• _WHAT TO PRODUCE_: Pull out all lines from the listing below in which the word "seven" appears.

• _MATERIAL FOR THIS TASK_:
*****
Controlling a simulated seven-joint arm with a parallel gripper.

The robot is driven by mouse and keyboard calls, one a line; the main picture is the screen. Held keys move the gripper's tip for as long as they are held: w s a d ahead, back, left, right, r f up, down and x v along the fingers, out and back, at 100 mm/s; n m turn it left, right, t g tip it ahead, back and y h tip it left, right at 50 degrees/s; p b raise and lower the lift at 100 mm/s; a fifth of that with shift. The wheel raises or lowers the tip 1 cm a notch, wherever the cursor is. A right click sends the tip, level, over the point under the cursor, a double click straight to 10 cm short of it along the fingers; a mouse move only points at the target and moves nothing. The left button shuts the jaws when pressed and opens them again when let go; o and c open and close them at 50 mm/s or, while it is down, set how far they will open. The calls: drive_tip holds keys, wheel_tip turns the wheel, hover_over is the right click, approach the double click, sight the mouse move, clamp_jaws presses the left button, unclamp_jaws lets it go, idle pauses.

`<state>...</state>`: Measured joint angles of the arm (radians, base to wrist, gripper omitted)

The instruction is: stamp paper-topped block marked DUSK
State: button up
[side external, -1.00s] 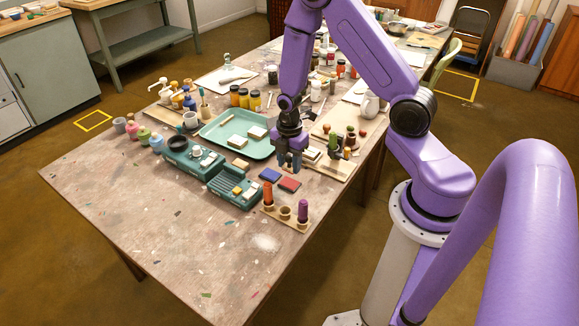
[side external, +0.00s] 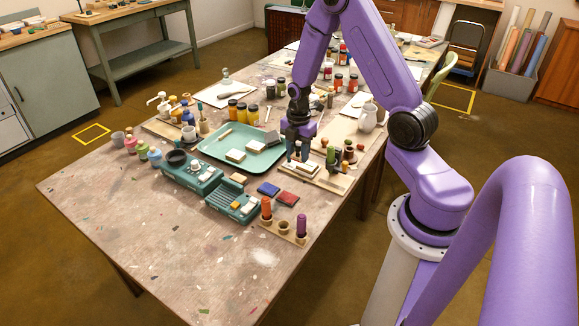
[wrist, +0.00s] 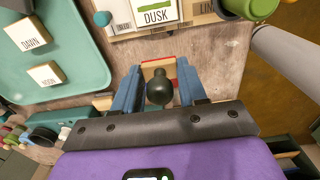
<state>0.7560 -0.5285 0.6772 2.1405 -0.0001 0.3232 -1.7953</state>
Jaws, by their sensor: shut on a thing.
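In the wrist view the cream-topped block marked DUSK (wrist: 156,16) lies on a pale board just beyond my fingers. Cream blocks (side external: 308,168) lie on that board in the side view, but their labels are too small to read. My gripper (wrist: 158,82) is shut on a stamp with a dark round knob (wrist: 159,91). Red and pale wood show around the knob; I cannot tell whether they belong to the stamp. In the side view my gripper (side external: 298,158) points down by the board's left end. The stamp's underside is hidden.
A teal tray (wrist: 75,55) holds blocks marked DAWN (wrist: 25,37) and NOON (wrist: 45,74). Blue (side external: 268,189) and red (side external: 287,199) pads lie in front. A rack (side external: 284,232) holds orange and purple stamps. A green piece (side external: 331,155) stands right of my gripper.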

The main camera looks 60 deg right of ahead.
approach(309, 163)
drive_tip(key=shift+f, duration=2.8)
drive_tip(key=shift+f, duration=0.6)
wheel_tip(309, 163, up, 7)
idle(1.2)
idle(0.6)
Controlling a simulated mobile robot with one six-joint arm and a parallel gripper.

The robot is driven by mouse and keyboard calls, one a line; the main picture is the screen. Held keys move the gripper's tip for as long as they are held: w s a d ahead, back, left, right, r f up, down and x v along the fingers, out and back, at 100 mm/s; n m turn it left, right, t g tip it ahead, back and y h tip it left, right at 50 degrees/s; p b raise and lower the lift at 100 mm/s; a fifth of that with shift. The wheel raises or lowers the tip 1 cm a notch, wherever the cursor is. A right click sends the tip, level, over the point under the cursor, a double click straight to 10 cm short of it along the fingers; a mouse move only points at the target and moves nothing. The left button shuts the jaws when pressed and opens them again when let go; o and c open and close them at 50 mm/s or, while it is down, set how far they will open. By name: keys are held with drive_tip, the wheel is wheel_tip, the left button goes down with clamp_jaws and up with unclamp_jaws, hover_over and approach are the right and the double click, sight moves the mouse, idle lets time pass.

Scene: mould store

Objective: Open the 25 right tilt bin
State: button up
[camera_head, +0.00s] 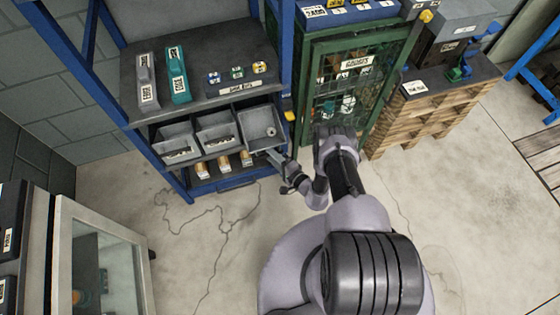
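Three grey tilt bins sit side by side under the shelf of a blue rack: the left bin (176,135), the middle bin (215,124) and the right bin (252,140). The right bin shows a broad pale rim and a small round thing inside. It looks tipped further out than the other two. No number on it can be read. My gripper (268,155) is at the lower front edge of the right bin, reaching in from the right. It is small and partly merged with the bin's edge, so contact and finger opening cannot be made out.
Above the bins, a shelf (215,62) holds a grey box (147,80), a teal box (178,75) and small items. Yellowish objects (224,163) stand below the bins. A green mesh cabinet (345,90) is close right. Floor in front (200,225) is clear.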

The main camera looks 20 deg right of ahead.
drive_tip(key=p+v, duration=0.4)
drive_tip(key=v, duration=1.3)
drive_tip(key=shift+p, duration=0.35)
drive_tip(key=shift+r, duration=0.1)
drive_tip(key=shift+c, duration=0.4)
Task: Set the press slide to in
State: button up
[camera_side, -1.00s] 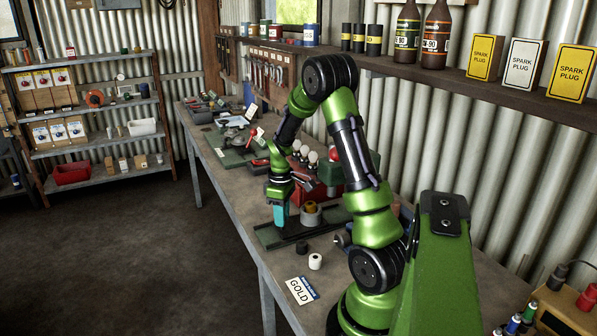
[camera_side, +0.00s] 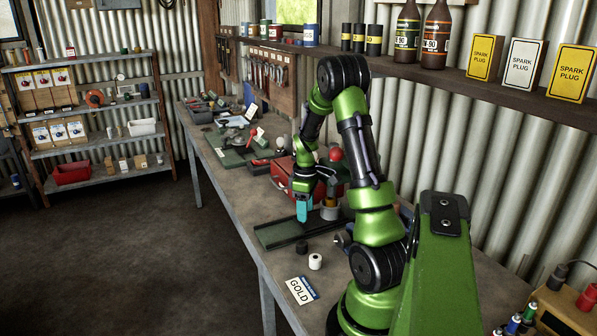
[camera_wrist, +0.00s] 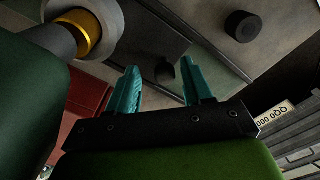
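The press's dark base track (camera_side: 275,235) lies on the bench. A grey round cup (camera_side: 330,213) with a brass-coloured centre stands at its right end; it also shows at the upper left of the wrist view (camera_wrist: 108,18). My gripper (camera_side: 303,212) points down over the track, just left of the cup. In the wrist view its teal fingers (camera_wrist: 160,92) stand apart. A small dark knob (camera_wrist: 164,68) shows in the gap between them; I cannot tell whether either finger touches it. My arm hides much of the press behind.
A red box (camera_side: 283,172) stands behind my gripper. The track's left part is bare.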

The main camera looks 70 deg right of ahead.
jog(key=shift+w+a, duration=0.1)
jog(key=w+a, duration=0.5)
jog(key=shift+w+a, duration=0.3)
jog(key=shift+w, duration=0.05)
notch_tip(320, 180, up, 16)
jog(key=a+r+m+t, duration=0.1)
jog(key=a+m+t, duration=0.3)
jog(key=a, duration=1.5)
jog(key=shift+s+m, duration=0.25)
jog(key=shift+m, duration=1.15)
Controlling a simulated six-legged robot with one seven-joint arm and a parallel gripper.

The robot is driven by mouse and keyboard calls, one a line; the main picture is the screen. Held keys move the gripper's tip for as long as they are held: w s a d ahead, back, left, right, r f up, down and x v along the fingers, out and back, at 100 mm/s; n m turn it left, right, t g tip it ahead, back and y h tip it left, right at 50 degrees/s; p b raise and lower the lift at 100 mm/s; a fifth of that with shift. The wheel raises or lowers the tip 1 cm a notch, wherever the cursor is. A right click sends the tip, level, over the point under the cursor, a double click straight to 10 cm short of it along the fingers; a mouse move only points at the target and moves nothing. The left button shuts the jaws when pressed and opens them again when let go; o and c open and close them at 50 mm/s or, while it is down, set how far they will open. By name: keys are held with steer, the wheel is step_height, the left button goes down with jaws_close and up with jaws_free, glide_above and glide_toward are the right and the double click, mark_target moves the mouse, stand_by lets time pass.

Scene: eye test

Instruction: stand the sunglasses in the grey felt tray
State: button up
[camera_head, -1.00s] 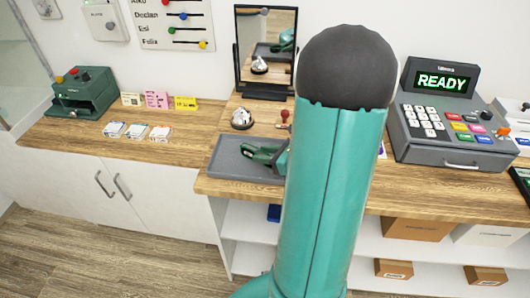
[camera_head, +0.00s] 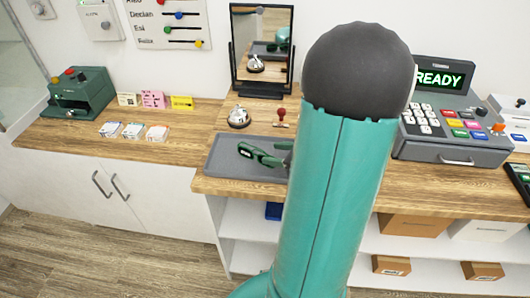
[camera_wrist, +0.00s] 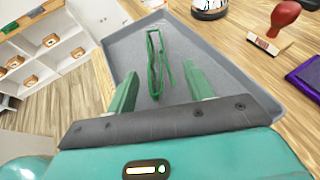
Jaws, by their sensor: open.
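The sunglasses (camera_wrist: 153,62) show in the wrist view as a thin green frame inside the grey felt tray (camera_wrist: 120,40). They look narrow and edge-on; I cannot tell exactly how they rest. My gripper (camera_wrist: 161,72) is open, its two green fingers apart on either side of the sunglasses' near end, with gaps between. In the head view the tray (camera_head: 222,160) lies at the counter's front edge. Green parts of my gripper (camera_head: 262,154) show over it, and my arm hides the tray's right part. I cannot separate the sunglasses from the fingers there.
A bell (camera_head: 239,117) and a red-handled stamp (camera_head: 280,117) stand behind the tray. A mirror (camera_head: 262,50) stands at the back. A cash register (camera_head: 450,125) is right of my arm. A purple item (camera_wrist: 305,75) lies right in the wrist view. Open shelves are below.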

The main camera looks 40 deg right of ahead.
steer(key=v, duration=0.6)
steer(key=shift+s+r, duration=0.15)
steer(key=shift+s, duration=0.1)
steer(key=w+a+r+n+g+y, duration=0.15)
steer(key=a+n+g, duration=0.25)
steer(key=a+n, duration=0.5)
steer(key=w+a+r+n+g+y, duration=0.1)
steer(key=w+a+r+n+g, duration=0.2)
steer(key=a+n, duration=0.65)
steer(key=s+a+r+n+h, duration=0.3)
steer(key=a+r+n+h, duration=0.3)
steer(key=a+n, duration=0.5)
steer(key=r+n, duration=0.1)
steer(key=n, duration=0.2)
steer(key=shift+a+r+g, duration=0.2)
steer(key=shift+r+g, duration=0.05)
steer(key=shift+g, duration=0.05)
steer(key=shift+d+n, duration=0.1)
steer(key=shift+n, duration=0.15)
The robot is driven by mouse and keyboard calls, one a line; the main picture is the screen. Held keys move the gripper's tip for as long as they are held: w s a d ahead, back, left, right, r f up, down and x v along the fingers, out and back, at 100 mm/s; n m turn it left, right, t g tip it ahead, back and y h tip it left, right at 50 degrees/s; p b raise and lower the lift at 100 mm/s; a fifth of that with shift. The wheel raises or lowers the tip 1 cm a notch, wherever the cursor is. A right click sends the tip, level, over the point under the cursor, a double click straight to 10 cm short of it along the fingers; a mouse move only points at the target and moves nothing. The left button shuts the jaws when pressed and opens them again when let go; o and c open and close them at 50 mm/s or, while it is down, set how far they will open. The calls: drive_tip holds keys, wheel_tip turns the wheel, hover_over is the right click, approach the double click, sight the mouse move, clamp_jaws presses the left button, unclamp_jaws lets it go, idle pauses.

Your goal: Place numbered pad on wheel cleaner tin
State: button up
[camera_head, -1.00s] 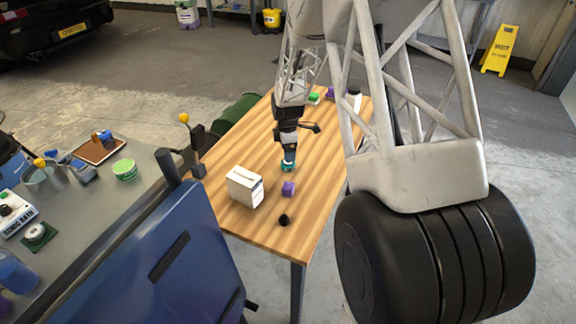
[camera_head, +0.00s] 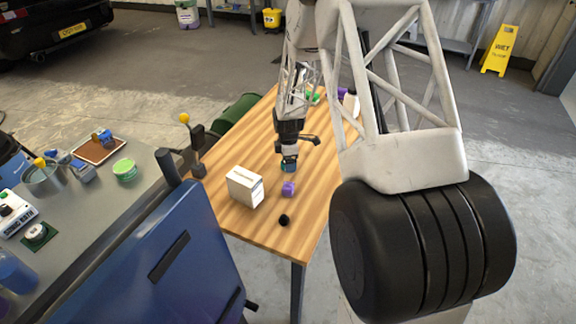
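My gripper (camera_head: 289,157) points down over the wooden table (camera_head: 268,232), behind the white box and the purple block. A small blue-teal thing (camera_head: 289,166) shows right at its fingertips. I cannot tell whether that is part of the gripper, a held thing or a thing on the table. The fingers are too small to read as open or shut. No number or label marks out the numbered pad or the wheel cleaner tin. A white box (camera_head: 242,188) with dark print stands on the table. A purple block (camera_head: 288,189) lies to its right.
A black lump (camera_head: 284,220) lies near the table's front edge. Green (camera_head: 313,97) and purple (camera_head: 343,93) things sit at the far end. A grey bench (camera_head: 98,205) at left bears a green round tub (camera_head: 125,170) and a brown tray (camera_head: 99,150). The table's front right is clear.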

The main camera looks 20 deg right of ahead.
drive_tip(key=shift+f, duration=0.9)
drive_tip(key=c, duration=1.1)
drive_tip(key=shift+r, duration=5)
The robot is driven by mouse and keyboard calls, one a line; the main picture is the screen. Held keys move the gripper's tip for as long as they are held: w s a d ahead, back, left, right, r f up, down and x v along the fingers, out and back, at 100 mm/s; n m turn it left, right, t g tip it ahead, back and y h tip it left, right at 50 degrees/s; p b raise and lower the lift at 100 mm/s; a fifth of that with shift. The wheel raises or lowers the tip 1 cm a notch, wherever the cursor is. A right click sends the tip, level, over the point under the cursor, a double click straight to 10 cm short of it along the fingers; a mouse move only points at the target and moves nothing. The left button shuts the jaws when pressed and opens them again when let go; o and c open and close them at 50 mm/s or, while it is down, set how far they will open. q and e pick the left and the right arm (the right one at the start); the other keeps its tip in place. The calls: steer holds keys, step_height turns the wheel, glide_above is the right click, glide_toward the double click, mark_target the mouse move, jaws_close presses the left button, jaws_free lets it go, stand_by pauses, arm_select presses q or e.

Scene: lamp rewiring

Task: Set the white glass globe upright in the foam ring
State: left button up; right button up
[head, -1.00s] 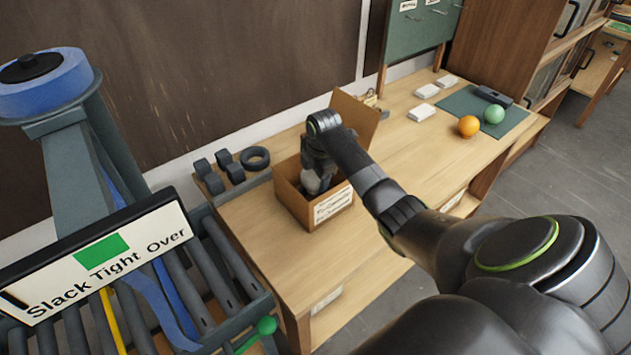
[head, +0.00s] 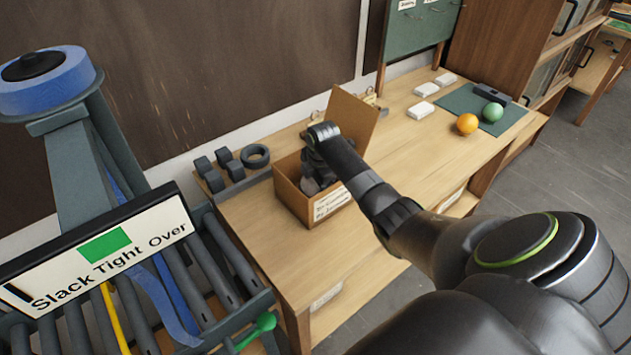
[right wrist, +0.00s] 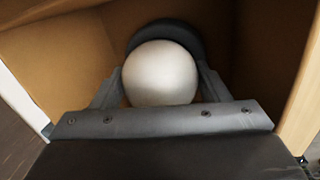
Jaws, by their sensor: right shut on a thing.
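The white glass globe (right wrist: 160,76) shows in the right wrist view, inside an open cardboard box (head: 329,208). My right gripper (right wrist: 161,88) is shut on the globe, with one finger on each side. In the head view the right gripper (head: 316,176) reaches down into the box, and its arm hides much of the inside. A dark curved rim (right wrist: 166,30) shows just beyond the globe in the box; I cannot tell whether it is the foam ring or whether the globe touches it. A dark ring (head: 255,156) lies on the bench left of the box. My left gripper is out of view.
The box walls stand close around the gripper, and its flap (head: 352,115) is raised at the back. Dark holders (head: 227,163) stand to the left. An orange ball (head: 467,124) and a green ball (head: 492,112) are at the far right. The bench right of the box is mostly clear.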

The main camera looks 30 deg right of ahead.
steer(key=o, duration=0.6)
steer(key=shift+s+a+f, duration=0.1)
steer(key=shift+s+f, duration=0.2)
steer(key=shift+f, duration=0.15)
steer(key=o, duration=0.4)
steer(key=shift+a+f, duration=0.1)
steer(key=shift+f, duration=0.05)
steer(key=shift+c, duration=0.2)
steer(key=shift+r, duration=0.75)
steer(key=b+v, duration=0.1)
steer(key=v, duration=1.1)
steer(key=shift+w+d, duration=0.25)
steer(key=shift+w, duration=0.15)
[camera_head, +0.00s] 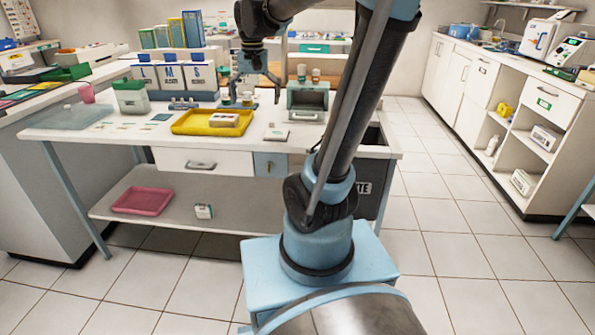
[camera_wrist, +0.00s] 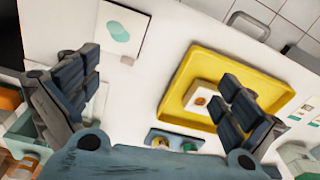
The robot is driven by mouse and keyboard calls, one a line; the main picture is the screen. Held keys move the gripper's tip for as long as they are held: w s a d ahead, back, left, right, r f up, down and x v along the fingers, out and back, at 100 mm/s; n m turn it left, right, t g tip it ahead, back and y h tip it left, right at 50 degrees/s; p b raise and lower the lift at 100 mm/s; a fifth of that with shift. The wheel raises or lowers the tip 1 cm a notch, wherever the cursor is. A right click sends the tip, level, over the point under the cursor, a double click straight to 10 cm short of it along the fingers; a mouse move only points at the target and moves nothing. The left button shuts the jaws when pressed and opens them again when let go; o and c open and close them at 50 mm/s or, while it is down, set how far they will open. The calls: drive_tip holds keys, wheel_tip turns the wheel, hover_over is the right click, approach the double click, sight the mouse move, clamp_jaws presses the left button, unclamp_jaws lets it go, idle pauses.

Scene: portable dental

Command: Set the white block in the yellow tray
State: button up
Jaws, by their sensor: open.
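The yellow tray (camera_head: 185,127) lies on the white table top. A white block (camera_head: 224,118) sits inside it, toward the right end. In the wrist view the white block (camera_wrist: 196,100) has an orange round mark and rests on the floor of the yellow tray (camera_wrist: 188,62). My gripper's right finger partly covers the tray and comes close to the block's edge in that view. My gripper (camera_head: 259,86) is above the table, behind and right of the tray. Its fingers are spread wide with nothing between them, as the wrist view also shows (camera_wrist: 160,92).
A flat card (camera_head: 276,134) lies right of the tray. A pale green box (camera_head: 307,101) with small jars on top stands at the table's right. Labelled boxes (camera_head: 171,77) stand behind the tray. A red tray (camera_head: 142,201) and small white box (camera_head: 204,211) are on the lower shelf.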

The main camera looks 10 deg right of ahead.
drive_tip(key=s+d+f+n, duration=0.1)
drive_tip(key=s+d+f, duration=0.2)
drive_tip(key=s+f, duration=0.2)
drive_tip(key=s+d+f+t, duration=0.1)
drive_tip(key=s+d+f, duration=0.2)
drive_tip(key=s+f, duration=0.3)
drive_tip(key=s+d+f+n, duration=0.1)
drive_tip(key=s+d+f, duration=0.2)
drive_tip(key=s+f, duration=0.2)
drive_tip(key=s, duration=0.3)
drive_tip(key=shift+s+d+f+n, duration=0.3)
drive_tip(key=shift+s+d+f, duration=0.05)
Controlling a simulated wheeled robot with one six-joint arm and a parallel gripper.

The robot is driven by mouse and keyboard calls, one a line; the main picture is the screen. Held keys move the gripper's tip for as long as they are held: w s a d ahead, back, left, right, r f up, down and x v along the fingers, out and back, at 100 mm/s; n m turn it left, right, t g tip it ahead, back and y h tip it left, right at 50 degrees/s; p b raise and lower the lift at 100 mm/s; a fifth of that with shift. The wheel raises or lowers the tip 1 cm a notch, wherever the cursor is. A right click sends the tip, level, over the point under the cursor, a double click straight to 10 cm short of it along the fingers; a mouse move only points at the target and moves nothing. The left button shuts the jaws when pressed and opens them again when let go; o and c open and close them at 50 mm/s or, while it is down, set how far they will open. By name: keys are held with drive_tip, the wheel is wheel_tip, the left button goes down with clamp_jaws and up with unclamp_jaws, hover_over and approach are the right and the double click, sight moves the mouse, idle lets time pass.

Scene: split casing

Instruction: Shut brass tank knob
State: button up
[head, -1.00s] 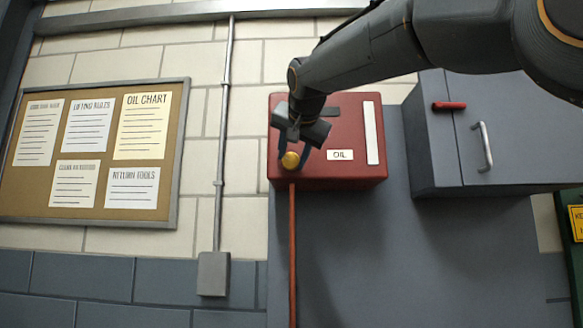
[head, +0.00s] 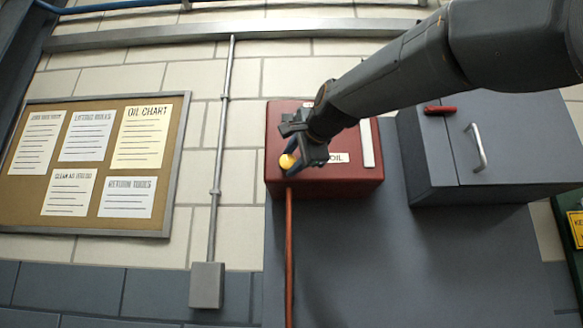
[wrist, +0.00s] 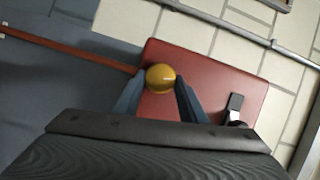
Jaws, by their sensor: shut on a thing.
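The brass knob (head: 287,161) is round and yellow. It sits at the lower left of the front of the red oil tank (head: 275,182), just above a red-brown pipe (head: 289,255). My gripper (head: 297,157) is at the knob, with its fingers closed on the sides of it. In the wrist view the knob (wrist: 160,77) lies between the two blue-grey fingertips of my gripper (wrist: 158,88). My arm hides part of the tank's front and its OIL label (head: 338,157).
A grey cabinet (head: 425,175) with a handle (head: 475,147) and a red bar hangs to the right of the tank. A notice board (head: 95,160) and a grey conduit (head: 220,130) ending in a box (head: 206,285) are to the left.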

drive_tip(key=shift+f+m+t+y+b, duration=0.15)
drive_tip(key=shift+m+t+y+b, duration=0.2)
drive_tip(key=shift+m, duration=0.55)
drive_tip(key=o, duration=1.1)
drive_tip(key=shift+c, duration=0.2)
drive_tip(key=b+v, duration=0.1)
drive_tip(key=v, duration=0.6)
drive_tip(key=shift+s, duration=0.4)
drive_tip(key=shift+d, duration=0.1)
*****
• _EXERCISE RESPONSE_:
Controlling a simulated seven-joint arm with a parallel gripper.
Controlling a simulated six-legged robot with one seven-joint arm and a parallel gripper.

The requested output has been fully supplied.